• **AIM OF THE EXERCISE**: Return all the data below as it stands, minus the pictures.

[BEGIN]

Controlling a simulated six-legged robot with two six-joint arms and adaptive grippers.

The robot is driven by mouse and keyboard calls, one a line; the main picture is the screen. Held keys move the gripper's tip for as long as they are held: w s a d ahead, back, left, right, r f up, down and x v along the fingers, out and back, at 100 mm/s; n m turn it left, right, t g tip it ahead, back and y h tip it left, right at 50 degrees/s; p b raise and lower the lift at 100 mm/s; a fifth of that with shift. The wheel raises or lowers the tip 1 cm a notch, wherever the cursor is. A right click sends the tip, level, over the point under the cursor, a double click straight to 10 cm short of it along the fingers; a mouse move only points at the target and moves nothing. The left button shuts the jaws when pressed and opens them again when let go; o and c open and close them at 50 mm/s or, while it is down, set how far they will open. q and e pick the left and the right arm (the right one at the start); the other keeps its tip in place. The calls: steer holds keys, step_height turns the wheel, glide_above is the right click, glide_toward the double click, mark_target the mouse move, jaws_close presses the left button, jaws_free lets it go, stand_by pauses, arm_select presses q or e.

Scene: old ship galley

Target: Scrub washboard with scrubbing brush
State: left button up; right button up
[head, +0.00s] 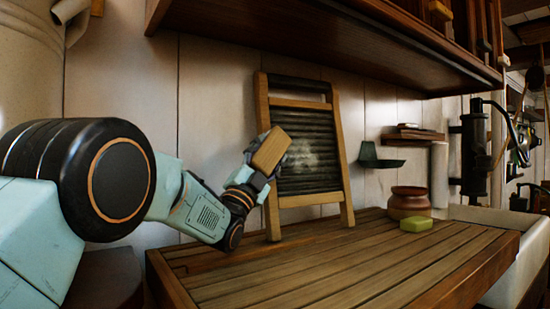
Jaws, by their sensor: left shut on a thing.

[END]

• **WORKED SOLUTION**:
Controlling a simulated six-legged robot with two six-joint arms and adaptive grippers.

The robot is driven by mouse and keyboard calls, one a line; the main picture is the screen. Held keys move the gripper's tip for as long as they are held: w s a d ahead, back, left, right, r f up, down and x v along the fingers, out and back, at 100 mm/s; n m turn it left, right, t g tip it ahead, back and y h tip it left, right at 50 degrees/s; p b raise and lower the lift at 100 mm/s; a fifth of that with shift. The wheel raises or lowers the tip 1 cm a notch, wherever the cursor is. A right click sends the tip, level, over the point under the cursor, a double click straight to 10 cm short of it along the fingers; a mouse move only points at the target and moves nothing. The left button shuts the jaws when pressed and opens them again when let go; o and c open and close them at 50 mm/s or, while it is down, set how far they will open. q and e pick the left and the right arm (the right one at the start); the other keeps its tip in place. The calls: steer holds keys, step_height turns the wheel, glide_above is the right click, glide_toward the double click, mark_target the mouse move, jaws_close presses the left button, jaws_free lets it go, stand_by pauses, arm_select presses q or e.

Scene: old ship galley

Target: Scrub washboard with scrubbing brush
State: left button up; right button up
[head, +0.00s] 
Jaws, by their sensor: left shut on a thing.

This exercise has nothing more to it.